● Given request: Return exactly, please, the lines that run from the line with "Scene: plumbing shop" to the line with "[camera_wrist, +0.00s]", ends included, and omit all pictures.

### Dataset ###

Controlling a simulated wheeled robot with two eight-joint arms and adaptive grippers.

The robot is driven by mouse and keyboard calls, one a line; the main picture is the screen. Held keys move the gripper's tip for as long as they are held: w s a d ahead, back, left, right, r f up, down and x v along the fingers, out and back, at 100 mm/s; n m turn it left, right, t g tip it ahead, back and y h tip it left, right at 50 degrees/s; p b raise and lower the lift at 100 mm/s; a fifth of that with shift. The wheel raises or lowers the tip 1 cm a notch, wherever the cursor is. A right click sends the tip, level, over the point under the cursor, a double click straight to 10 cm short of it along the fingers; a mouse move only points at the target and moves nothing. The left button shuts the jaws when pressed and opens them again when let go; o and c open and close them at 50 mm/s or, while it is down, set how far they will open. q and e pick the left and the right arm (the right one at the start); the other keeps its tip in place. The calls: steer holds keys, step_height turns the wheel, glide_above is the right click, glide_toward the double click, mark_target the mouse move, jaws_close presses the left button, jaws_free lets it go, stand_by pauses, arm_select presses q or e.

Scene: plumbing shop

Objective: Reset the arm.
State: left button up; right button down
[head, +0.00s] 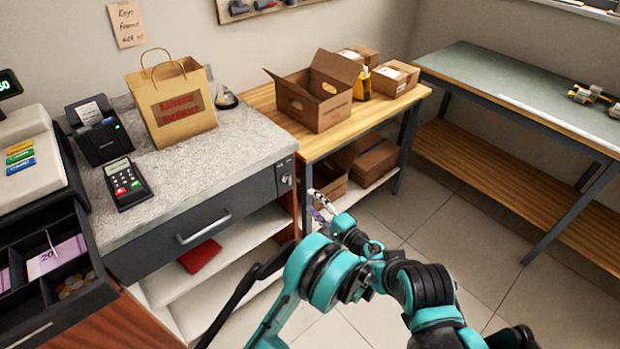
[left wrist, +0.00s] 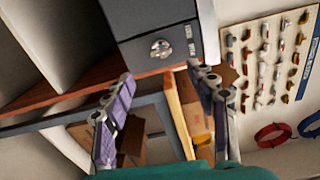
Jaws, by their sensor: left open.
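My left arm (head: 325,272), teal and black, reaches in from the bottom of the head view, in front of the counter's right end. Its gripper (head: 322,205) is small there, in front of the wooden table's lower shelf. In the left wrist view the left gripper (left wrist: 160,105) shows two purple-padded fingers spread apart, with nothing between them. Behind them are the drawer lock and table legs, apart from the fingers. My right gripper is not in view.
The grey counter (head: 222,150) holds a paper bag (head: 172,105), card terminal (head: 127,183) and printer (head: 97,130). An open cash drawer (head: 75,318) stands left. An open carton (head: 318,92) sits on the wooden table (head: 262,98). A workbench (head: 480,75) stands right. The tiled floor (head: 465,230) between is clear.

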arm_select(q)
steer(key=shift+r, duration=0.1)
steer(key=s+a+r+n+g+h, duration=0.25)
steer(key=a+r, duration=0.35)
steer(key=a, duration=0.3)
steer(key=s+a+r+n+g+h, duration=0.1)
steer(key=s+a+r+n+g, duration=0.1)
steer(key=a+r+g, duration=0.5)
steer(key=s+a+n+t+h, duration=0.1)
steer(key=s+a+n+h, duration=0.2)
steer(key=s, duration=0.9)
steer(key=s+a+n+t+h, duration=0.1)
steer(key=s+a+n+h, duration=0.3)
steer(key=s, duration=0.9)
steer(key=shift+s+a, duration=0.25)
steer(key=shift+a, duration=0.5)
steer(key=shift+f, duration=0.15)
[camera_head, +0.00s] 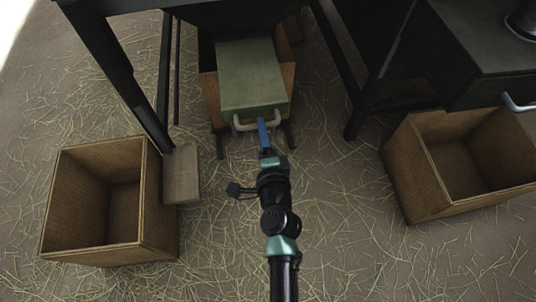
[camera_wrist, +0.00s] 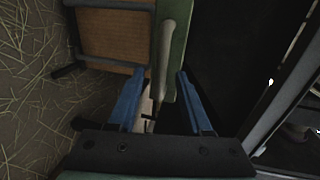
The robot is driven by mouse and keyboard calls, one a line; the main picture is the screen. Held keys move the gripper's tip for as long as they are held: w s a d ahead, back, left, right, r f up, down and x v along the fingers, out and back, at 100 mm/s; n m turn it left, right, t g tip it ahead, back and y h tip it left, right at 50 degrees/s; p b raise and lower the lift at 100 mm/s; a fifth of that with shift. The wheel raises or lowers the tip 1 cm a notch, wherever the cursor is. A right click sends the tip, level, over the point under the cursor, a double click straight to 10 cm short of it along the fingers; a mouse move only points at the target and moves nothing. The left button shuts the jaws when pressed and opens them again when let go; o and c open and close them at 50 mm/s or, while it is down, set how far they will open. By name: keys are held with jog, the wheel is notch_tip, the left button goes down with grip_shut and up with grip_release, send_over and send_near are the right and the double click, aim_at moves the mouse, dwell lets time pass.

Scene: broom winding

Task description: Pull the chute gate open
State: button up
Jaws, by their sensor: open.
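The chute gate (camera_head: 252,76) is a green panel under the dark machine, with a pale bar handle (camera_head: 259,121) on its near edge. In the wrist view the green gate (camera_wrist: 178,50) stands on edge with its pale handle (camera_wrist: 165,60) running along it. My gripper (camera_head: 264,125) is at the handle in the head view. In the wrist view my gripper (camera_wrist: 158,85) has its two blue fingers apart, one on each side of the handle's end. I cannot tell whether a finger touches it.
A wooden crate (camera_head: 148,205) stands at the left and another crate (camera_head: 415,185) at the right. Dark machine legs (camera_head: 112,75) flank the gate. A dark cabinet with a pale handle (camera_head: 518,103) is at the upper right. Straw-strewn floor (camera_head: 340,250) is free between the crates.

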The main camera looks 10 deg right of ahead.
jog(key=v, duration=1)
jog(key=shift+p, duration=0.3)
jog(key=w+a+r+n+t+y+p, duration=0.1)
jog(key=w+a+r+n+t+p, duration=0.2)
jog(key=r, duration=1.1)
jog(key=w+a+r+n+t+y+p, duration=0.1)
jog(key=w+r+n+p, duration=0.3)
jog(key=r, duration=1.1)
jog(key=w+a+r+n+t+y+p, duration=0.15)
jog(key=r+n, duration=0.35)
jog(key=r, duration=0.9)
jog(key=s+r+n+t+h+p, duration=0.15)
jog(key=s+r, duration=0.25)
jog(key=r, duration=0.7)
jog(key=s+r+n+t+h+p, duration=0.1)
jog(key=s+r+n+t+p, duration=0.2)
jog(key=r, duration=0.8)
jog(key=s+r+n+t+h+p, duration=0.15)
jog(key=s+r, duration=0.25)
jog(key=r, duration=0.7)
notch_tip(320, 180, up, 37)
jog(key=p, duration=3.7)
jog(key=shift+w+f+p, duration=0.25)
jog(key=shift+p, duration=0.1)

###

● Solution for this task:
Scene: plumbing shop

Objective: Reset the arm.
State: left button up; right button down
[head, +0.00s] 
[left wrist, +0.00s] 
Jaws, by their sensor: left open.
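My left arm (head: 325,272), teal and black, reaches in from the bottom of the head view, in front of the counter's right end. Its gripper (head: 322,205) is small there, in front of the wooden table's lower shelf. In the left wrist view the left gripper (left wrist: 160,105) shows two purple-padded fingers spread apart, with nothing between them. Behind them are the drawer lock and table legs, apart from the fingers. My right gripper is not in view.
The grey counter (head: 222,150) holds a paper bag (head: 172,105), card terminal (head: 127,183) and printer (head: 97,130). An open cash drawer (head: 75,318) stands left. An open carton (head: 318,92) sits on the wooden table (head: 262,98). A workbench (head: 480,75) stands right. The tiled floor (head: 465,230) between is clear.

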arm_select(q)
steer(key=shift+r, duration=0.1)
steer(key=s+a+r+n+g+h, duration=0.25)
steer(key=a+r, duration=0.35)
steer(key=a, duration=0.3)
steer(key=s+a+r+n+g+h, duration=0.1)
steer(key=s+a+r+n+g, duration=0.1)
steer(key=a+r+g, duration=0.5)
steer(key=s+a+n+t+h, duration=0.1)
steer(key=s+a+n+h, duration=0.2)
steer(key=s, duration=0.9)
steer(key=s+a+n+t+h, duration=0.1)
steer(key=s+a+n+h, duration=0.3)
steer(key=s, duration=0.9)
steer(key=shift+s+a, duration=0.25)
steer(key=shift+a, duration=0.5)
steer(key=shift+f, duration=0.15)
[camera_head, +0.00s] 
[camera_wrist, +0.00s] 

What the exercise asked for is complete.